The effects of linearity & holism on structure
Many writers ask me the difference between a Male-minded story and one that is Holistic-minded. If the latter cares little for outcome, goal, and consequence, then how does it end? In contrast to the more obvious trappings of linearity, the aspects of holism seem antithetical to the creation of a story.
They continue to sneak their way into fiction.
The Male mind sees a problem and finds a solution. The Holistic recognizes an inequity and seeks balance. No one mind is better than the other—merely the fallout of running on a different operating system.
When balance takes precedence over a solution, intention replaces accomplishment. A new direction supersedes any notion of triumph.
If you want a great example of the difference between solution and intention, turn to Star Wars and The Matrix.
Many assume these films to be the same story. Caught up in the distraction that is the Hero's Journey, these well-minded individuals overlook the real purpose of these films. One depicts achievement, the other an alignment of self.
With Star Wars, Luke turns off his targeting computer, trusts in something outside of himself, and disintegrates the Death Star.
End of story.
With The Matrix, Neo rises from the dead, begins to believe, and tears apart Agent Smith.
But the story isn't over.
Now at one with being the One, Neo makes a call:
"I know you're out there. I can feel you now. I know that you're afraid. You're afraid of us. You're afraid of change. I don't know the future. I didn't come here to tell you how this is going to end. I came here to tell you how it's going to begin. I'm going to hang up this phone, and then I'm going to show these people what you don't want them to see. I'm going to show them a world without you, a world without rules and controls, without borders or boundaries, a world where anything is possible. Where we go from there, is a choice I leave to you."
A signal of intention.
Perfectly aligned with a Holistic-minded story structure.
Yes, sequels exist that continue Luke's journey. Same with Neo. For this concept, we focus on the original self-contained narratives.
With Star Wars, Luke's journey is a closed circuit. It depicts a Male experience. Identify a problem and fix it with a solution. The problem, as it were, never returns.
With The Matrix, Neo's journey is a closed-loop—a circle. The film allows one into the Holistic experience. Sense inequities and balance them with equities, always recognizant of the fact that all truths remain true.

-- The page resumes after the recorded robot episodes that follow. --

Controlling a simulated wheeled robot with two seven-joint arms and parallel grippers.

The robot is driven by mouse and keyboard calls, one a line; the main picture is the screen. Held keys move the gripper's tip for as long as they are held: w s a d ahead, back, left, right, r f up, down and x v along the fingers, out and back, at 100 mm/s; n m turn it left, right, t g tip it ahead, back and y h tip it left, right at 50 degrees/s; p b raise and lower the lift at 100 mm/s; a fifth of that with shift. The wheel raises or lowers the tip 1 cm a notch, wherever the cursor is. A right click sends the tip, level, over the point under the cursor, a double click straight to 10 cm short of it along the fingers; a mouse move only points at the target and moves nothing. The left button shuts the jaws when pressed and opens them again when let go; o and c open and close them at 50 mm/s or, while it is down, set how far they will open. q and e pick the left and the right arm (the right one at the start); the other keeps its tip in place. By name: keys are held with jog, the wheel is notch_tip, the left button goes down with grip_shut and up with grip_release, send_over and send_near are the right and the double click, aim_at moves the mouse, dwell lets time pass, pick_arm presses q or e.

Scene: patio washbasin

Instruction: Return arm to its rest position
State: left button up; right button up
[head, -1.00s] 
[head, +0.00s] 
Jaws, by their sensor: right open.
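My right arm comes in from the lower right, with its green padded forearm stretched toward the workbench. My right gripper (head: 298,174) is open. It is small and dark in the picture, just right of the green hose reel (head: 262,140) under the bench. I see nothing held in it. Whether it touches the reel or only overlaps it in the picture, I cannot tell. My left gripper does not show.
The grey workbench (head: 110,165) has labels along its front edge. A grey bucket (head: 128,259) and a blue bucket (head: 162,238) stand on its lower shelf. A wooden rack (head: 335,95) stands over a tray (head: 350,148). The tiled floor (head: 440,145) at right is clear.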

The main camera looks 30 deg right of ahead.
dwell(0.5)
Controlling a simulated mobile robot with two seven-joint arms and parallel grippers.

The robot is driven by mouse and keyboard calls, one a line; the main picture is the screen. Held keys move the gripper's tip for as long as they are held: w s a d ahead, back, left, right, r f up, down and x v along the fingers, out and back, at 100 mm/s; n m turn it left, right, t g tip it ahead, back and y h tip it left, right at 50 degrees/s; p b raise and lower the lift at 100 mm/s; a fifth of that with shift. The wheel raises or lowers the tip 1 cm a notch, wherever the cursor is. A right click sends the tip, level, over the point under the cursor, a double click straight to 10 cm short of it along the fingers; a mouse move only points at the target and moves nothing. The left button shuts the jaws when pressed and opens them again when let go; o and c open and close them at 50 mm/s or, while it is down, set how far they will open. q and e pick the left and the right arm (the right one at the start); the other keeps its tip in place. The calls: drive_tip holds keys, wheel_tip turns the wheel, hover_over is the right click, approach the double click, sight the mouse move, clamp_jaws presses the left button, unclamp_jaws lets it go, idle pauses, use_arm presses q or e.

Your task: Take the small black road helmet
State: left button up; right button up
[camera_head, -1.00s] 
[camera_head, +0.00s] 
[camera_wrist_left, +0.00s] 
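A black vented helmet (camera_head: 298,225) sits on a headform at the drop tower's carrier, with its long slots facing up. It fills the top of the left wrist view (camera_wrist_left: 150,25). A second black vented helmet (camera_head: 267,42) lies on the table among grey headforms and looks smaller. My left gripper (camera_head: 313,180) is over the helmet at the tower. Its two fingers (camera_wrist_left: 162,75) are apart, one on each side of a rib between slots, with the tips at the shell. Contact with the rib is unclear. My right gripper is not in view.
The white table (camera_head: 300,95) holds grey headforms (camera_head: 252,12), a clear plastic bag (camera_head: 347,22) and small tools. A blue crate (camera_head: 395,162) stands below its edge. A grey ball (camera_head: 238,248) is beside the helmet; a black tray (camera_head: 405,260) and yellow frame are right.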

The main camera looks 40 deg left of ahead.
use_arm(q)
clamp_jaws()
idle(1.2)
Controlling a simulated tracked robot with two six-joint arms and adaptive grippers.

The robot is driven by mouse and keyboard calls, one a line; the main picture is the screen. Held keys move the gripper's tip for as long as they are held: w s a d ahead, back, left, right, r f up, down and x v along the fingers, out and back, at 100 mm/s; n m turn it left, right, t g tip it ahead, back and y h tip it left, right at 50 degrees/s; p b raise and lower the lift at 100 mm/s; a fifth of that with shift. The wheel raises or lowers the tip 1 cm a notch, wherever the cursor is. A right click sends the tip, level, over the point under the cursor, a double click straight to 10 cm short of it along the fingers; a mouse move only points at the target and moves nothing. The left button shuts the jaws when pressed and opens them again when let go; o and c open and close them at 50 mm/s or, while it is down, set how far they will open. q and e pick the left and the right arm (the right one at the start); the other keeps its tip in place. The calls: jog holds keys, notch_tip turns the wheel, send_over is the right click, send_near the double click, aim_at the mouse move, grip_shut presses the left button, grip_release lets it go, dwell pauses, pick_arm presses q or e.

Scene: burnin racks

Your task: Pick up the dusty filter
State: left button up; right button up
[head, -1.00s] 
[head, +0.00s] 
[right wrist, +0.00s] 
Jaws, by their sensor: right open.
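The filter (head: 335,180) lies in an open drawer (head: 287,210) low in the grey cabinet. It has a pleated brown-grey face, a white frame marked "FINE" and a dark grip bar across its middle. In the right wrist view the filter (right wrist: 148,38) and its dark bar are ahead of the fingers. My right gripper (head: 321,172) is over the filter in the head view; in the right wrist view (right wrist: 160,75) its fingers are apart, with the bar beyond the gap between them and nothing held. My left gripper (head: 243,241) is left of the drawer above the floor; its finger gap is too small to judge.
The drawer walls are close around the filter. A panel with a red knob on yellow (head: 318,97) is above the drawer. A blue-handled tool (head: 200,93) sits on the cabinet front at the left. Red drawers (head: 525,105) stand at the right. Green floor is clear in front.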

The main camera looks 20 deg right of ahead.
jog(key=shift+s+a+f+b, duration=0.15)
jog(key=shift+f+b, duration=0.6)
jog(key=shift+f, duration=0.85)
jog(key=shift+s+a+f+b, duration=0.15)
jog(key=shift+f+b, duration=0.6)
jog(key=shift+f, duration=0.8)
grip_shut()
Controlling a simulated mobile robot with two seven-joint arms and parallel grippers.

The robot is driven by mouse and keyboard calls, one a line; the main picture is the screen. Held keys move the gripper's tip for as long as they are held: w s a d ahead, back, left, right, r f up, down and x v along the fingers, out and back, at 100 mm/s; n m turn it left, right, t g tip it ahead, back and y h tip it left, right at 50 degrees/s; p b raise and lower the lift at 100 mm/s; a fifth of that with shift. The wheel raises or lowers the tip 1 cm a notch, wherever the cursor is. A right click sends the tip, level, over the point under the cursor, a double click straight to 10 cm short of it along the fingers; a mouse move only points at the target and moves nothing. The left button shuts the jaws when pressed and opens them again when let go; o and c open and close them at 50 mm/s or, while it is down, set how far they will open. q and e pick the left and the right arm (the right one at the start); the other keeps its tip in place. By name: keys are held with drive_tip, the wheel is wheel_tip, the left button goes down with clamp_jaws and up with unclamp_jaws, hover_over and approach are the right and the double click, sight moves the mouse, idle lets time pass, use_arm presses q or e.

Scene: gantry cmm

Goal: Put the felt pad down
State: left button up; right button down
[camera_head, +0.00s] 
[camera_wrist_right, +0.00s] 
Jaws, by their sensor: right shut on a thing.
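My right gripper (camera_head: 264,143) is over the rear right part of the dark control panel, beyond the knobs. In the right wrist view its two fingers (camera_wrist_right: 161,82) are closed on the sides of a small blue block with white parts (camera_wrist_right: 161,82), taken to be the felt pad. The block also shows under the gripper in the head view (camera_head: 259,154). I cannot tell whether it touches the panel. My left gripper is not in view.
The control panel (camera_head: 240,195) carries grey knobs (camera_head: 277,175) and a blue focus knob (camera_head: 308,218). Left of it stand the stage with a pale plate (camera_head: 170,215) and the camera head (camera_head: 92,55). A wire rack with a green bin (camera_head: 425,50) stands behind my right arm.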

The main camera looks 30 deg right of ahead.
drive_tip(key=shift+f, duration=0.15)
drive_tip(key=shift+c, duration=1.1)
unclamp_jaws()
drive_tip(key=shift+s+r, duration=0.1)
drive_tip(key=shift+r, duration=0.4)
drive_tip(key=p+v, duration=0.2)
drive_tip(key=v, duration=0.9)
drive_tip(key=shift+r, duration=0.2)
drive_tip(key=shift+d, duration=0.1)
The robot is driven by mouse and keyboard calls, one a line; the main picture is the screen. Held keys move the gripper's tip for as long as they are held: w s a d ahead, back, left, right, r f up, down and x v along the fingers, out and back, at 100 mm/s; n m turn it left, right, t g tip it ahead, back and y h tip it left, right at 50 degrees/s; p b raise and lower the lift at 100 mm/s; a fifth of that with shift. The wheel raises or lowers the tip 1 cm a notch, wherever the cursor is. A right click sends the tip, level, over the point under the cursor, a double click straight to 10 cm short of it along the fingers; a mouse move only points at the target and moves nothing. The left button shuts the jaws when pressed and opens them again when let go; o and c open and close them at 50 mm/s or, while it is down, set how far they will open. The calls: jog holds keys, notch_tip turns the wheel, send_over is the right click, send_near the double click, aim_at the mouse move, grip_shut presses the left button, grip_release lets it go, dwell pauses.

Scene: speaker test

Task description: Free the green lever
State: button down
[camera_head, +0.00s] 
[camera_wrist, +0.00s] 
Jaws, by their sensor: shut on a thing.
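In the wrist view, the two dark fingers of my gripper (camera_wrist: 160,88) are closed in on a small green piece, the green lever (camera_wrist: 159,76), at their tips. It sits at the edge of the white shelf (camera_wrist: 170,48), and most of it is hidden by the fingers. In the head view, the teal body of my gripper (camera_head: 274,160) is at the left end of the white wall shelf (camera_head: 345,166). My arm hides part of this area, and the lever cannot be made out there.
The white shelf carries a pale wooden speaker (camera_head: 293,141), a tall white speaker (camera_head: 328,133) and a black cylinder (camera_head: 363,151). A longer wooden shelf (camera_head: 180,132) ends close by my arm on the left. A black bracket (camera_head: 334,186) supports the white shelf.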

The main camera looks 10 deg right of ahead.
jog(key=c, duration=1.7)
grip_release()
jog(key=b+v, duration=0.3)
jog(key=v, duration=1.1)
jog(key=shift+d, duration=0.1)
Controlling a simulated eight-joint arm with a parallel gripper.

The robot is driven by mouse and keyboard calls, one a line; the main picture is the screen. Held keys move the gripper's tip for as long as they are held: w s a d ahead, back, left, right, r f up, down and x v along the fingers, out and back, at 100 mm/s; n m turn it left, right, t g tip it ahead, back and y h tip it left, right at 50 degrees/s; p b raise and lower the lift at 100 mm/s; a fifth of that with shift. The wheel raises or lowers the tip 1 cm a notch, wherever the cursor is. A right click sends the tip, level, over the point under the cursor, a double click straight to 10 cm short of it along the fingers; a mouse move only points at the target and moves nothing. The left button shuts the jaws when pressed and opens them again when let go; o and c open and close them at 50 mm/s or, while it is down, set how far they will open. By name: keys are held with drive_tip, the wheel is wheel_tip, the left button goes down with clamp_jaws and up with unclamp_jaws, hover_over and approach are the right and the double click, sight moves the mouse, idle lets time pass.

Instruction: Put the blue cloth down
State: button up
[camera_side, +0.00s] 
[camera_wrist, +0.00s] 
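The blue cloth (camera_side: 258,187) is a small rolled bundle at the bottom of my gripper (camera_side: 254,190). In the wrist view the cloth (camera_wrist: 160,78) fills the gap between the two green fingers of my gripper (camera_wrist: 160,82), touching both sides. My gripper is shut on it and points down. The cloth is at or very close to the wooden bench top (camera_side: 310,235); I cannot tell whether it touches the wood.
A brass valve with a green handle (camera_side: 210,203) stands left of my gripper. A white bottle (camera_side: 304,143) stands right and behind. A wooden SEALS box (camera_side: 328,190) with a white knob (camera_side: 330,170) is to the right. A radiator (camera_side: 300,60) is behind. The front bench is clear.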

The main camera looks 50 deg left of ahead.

They don't simply disappear with a solution.
Luke fixes his problem of seeing everything as a challenge. He trusts in something else, giving up the need to continually test himself.
Once fixed, he'll never return to daring Sandpeople or putting up a front at next Cantina—his solution of the Force erases his problem.
Neo, on the other hand, continues to battle with the balance between belief and self-doubt. And this struggle persists up to, and including the very last scene.
That phone call is not the phone call of a confident man. Neo isn't even sure how it's going to end—just how it's going to begin. The call sounds more like a conversation with himself than anything else. It's less a threat and more indicative of one who believes—but still recognizes a level of self-doubt just beneath the surface.
That phone call is a signal of intention, not an accomplishment.
Contrast that with the Throne Room scene from Star Wars, and you begin to see the difference between the Male story and the Holistic experience.
In the end, it all boils down to purpose. Are you trying to show how to fix things? Or are you trying to indicate a new direction, an intention towards better balance?
The choice...I leave up to you.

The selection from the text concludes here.